Given the above, our ecclesial belonging, under the roof of the Christian Life Community in Chile, supposes for many of our members a bridge linking us with the local and the universal Church, a sign of hope and acceptance. We need these concrete gestures and actions from people that, inspired by the Gospel and the Spirit, help us elaborate our frustrations and pains, and react against the violence and discrimination of which we have been subject.
In this sense, it was deeply painful for us that the Holy See, in the year 2011, rejected signing a text presented in the UN about decriminalisation of homosexuality. It hurt us because we know about the consequences an apparent legitimation of homophobia might bring on us and our brothers and sisters.
In our process of reencountering with the Church, various elements helped and continue helping. We can discern the following fruits in our walking together as PADIS+ (Pastoral de la Diversidad Sexual de CVX Chile ):
- The concrete accounts of our stories with God and our personal encounter with Jesus helped share what we have lived. PADIS+ has allowed the Word to circulate among us and with that, the available stories and testimonies being different, different become as well the valuations and judgments on ourselves and of our identity as Catholics. We sense that for many people is easier accepting and respecting us when they meet us personally and agree to facing their prejudices and conceptions in dialogue with our stories and our testimony of faith.
- For this and for other reasons it is that we have decided attending the conference ‘Ways of Love’ in Rome on 3 October 2014. If our testimony can be a contribution to making the Church and society a more respectful and more humane place, the effort and the motivation will be more than worthy.
- Sharing in community with other lesbian, gay and bisexual persons has allowed us a reencounter with our roots and our stories of faith. We have reviewed the images of God and of the Church we inherited from our families and parishes of origin, taking distance from all that contributed to separating us from God and the Church, and that made us experience ourselves from a viewpoint of pain and guilt.
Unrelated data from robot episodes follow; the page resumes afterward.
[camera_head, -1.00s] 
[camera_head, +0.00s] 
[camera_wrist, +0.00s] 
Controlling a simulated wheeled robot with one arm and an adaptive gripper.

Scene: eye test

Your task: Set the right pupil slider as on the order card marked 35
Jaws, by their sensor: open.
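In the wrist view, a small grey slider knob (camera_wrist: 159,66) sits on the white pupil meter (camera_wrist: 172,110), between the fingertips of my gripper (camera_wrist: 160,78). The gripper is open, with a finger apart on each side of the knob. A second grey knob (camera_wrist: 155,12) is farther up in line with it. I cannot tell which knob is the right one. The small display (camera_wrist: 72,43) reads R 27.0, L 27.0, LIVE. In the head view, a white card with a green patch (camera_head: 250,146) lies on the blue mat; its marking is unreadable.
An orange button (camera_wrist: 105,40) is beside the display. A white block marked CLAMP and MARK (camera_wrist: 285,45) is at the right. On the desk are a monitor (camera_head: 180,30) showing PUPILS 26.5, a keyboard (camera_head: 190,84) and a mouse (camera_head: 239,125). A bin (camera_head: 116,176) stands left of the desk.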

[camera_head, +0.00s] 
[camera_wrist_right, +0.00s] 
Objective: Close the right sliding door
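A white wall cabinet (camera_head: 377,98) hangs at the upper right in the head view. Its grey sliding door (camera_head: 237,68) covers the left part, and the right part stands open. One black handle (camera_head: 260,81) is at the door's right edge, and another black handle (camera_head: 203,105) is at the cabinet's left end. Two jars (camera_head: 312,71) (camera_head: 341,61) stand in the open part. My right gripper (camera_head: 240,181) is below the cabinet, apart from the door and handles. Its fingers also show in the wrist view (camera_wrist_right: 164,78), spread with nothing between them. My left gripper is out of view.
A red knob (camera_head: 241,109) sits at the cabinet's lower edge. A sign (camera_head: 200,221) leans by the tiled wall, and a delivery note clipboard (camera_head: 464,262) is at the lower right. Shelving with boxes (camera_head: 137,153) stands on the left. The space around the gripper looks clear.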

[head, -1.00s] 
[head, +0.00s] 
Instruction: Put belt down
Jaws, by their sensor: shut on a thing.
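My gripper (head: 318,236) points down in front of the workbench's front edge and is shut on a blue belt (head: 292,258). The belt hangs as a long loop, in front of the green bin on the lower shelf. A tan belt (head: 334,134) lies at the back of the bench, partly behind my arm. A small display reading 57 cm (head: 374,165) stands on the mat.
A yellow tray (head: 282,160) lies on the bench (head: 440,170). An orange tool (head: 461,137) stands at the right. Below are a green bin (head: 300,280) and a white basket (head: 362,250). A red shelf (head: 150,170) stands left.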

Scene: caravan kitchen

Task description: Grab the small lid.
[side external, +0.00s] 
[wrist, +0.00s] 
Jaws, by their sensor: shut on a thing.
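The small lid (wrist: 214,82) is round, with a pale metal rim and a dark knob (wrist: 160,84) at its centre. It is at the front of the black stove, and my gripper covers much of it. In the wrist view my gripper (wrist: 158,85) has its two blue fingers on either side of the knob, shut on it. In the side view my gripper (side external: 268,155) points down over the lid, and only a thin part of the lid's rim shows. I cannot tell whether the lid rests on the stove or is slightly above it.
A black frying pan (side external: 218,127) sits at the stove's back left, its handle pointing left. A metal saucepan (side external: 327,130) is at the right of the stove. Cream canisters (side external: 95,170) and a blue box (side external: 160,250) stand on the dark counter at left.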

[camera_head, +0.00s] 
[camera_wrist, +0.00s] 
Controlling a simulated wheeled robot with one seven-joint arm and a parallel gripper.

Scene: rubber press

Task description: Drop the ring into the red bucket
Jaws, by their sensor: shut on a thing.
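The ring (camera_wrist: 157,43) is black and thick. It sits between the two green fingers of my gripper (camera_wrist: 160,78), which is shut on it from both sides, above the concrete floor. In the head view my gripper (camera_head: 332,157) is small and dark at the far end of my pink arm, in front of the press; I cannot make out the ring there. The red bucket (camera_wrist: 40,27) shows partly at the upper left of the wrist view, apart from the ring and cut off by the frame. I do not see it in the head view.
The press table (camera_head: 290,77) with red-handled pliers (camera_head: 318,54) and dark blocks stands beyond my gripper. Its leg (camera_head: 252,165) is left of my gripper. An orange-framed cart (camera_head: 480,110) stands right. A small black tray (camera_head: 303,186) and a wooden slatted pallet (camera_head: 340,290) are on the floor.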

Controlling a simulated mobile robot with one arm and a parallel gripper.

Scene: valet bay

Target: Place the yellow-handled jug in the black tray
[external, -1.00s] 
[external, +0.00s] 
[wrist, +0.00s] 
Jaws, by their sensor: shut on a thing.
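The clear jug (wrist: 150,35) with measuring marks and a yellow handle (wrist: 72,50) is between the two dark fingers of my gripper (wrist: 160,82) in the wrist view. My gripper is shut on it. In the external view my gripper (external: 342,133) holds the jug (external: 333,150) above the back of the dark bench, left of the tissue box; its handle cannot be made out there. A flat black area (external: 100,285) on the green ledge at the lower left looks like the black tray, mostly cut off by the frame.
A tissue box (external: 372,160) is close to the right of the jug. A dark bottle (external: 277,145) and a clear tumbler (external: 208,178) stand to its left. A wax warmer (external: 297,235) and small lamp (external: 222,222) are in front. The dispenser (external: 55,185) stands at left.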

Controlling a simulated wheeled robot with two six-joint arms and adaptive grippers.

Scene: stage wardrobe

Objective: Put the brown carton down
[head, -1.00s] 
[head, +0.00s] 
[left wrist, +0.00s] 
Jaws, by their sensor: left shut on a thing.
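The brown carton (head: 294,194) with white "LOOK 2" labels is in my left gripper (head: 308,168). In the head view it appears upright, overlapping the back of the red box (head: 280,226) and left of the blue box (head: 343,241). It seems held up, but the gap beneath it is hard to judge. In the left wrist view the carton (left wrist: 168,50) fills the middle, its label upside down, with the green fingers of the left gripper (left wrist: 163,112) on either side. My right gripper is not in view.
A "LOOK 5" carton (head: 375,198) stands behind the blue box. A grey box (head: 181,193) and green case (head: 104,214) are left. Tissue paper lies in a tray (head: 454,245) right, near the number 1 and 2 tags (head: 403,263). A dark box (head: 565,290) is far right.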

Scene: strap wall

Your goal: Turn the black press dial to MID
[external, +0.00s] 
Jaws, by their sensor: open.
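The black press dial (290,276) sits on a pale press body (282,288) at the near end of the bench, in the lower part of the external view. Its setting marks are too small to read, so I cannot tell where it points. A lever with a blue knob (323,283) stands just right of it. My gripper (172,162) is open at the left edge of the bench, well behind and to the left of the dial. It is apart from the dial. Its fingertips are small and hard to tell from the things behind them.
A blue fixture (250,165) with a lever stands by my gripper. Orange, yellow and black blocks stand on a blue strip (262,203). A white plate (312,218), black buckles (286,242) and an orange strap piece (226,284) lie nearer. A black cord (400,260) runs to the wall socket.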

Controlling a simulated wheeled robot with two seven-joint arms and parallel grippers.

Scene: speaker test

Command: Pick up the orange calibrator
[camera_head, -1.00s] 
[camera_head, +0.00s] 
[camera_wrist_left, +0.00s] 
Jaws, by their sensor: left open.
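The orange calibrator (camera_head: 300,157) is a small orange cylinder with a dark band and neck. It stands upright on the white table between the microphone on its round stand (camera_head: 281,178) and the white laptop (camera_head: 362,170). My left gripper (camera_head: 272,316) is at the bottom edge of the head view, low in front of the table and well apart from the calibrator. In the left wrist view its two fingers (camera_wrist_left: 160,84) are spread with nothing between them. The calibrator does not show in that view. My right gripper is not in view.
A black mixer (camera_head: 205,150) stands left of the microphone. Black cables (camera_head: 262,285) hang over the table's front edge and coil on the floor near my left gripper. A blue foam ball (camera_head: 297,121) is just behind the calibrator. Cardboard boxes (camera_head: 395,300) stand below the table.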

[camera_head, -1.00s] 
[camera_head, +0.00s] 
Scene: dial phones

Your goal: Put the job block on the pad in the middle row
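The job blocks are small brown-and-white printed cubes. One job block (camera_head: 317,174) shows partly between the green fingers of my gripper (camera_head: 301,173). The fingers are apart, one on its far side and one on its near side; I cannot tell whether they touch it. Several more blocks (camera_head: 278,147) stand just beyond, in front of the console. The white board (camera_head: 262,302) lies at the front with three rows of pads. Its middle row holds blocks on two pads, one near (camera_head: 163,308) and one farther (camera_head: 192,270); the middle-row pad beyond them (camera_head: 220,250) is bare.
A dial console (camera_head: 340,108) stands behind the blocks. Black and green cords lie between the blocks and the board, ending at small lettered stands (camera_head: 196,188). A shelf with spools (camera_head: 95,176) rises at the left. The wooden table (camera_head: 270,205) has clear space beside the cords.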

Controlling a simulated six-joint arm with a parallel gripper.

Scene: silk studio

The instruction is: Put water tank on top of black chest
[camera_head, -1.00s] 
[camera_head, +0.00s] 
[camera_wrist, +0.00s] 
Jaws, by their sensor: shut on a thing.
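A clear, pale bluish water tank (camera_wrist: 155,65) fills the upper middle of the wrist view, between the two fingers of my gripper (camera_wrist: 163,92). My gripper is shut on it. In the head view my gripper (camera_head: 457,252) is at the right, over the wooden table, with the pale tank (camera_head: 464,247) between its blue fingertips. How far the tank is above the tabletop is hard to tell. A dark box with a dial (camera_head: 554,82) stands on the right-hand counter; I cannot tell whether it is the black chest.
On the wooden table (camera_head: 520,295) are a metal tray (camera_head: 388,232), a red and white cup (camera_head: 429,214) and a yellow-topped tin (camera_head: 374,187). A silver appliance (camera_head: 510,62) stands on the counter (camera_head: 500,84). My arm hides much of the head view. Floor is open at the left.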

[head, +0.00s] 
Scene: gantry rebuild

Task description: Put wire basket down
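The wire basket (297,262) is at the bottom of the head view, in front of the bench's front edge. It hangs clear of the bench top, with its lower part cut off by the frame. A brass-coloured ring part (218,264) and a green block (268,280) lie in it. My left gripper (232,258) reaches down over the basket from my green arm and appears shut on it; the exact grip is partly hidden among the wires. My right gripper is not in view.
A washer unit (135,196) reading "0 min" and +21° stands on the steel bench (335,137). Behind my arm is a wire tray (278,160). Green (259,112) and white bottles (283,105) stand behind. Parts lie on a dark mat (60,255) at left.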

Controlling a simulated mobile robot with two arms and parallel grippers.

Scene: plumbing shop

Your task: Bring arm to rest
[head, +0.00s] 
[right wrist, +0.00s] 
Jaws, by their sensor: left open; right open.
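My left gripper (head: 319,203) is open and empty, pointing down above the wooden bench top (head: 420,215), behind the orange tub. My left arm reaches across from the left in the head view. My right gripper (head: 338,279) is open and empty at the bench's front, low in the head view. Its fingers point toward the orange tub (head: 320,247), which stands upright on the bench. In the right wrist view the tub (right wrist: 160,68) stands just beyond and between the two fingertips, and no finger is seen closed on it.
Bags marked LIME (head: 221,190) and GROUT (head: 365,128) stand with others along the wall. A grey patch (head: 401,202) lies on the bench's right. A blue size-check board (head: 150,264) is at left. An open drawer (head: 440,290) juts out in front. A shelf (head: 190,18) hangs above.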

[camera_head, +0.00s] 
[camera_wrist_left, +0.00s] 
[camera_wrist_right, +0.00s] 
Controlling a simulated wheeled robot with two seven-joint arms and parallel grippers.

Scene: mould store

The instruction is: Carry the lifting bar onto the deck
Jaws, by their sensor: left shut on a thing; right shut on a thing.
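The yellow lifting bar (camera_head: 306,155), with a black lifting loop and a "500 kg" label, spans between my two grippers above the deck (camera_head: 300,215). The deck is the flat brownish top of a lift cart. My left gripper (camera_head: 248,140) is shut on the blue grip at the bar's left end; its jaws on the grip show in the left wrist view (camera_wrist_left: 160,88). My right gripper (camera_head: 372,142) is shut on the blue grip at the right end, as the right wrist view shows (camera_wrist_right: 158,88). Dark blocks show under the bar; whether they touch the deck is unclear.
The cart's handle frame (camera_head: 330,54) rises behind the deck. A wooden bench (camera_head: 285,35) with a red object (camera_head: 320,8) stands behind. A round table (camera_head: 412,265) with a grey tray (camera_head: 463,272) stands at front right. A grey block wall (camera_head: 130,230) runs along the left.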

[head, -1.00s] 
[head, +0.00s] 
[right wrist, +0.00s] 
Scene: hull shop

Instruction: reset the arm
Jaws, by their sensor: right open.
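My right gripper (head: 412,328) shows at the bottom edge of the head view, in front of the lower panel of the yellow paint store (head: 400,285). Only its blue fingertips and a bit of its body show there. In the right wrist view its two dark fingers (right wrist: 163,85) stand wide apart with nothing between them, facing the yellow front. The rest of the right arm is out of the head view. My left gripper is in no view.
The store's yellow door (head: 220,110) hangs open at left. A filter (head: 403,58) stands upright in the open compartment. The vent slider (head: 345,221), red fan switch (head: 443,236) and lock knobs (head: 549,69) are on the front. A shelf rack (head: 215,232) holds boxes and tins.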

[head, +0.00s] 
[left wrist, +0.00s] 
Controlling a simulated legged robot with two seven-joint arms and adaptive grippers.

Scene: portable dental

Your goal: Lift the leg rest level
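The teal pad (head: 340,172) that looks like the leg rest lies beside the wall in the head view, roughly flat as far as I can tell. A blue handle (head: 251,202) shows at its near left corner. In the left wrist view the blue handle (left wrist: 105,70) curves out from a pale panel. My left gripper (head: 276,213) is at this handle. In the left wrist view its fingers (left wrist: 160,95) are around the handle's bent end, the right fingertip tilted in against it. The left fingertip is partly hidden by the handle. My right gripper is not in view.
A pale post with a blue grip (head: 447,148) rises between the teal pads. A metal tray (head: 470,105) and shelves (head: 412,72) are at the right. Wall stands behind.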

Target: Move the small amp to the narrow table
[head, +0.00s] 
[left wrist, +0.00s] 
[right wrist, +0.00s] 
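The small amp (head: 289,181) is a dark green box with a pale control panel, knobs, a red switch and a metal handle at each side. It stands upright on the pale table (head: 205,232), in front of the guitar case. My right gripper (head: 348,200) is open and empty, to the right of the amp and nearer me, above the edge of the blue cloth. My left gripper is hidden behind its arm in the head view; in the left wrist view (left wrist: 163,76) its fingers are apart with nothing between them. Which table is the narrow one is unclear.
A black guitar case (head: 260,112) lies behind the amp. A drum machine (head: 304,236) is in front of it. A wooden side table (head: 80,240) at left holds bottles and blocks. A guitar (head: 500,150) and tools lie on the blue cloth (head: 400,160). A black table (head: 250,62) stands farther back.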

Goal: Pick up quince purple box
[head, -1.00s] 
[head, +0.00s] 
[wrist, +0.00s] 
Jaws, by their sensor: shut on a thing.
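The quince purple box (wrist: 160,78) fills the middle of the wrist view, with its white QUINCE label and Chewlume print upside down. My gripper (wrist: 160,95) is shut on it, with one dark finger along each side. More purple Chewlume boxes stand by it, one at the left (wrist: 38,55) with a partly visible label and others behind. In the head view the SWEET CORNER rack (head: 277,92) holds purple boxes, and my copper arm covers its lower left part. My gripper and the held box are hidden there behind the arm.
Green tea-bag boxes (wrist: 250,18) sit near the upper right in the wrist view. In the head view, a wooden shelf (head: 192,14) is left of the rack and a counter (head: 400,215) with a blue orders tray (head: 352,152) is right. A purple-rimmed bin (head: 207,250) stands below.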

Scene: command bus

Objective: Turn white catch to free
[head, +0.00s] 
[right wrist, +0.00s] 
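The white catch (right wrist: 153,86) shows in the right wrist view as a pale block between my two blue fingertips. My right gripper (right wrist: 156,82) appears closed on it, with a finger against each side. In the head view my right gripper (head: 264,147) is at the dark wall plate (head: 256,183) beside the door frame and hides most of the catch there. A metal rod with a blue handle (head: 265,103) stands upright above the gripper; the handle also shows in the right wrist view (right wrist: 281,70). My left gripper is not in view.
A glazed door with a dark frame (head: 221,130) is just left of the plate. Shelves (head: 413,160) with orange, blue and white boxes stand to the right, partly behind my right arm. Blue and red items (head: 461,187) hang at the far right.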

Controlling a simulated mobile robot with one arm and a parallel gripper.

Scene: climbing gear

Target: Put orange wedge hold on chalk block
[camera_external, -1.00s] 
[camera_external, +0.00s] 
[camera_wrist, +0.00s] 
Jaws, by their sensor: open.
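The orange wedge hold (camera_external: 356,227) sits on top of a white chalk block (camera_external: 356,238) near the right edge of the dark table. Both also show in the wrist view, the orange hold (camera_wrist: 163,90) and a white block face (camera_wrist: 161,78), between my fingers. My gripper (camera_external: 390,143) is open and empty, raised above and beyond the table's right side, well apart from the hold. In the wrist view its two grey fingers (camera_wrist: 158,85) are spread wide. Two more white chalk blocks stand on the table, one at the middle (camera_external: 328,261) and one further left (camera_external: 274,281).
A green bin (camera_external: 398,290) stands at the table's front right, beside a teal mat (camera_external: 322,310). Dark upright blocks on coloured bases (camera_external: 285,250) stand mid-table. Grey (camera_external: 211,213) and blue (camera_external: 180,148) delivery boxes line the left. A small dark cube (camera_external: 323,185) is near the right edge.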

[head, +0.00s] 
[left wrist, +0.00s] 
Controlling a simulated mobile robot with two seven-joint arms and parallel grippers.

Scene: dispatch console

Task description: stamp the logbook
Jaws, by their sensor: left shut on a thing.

Reflecting on these images allowed us re-assuring our belief in a God of unconditional love and confirm in practice that a Church reflecting that love is possible, acknowledging the action of God and of the Spirit in the life of each of us, in our projects and desires.
- At the same time PADIS+ has acknowledged our frustration and resistances, the damage and violence some of us have been subjected to every time religion is used as a resource for discrimination, exclusion and aggression towards a person that is different by reason of his/her sexual orientation. Our insertion within the community welcoming us has allowed feeling the companionship and the support of those who defend our active participation in the Church
- Organizing PADIS+ as lay people in the Church, we have been able to make ours the fruits of the Second Vatican Council on the dignity inherent to all those baptised and the responsibility we all have for the greater growth of the body of Christ on this Earth
- A space of participation in the Church becomes even more important when considering that oftentimes we are “doubly discriminated”, that is, for being gay and, by other people of the LGBT community, for our Catholic identity. It is little understood in many LGBTI organisations why it is that “we want to stay where we are discriminated against”.
- For our companions, religious and lay people, companionship and welcome are understood as listening to the needs and desires of the ‘other’. Far from any imposition or attempt to submit others to my own ideals, there is an invitation to orient life toward more consistency, veracity, transparency and a deep recognition of knowing that we are created and loved by the God of love. Also, accompaniment respects the rhythm and process of the person and of the group (‘time, place and person’), implicating reciprocally in the pastoral action.
- Despite our story and the particular experiences, we have gradually discerned our way of influencing in the manner the Church approaches our reality. We seek dialogue and the spaces for sharing our testimony with the clergy and with the bishops in Chile.
Trusts are fragile, but with each conversation we feel that we are growing. We are hopeful for until now we have been confirmed every time more that the path of dialogue and of knowledge opens spaces for welcoming and understanding within the Church.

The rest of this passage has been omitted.